* _RECORDS PROVIDED_:
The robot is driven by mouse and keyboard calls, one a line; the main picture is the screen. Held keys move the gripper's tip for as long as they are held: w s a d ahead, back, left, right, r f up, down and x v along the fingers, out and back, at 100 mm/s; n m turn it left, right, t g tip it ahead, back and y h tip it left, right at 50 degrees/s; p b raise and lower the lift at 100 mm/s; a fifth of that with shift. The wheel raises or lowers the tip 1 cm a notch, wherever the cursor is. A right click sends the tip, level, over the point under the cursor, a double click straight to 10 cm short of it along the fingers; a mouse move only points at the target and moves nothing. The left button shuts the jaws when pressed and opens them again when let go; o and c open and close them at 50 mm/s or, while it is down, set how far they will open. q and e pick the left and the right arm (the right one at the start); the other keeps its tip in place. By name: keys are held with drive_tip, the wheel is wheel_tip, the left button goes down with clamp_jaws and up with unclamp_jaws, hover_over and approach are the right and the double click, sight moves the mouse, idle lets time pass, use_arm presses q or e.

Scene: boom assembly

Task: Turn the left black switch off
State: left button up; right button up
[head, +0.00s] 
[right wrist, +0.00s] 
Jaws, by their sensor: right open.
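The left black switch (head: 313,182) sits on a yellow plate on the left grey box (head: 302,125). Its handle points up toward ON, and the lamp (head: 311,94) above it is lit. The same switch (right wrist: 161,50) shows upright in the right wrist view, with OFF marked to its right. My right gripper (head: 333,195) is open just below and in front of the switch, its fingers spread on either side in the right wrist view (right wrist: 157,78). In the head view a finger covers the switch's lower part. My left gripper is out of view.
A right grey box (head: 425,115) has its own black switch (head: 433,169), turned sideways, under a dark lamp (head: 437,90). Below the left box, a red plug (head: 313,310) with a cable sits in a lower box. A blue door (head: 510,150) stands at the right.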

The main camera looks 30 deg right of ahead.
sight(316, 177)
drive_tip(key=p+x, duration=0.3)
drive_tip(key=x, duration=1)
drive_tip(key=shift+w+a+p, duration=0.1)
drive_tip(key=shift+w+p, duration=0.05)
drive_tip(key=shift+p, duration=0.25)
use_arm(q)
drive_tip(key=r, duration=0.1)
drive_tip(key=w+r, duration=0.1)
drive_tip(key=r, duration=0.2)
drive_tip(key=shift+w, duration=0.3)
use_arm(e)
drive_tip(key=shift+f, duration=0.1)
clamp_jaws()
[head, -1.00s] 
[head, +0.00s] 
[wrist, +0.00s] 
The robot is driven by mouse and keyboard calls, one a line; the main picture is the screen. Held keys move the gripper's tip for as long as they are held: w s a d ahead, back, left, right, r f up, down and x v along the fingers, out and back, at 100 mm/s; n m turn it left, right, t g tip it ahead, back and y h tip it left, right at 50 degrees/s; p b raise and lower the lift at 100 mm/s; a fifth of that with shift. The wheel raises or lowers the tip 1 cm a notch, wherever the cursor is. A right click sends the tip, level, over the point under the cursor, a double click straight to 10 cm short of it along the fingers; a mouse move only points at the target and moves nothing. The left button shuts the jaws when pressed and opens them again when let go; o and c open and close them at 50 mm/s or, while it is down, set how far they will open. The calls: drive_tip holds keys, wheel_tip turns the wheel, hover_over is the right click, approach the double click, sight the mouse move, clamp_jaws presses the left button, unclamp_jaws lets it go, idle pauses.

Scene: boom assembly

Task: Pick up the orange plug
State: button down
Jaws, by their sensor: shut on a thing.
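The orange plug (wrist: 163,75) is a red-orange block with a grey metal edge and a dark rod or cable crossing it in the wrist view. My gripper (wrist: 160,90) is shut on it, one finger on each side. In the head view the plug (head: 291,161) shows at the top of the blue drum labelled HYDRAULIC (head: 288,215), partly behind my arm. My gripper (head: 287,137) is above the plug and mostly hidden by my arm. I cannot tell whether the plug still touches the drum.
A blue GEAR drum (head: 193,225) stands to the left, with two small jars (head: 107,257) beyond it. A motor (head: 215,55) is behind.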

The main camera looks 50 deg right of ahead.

* _WHAT YOU ARE ASKED TO DO_:
Pull every line containing "Task" out of the data above.

* _RESULT BELOW_:
Task: Turn the left black switch off
Task: Pick up the orange plug

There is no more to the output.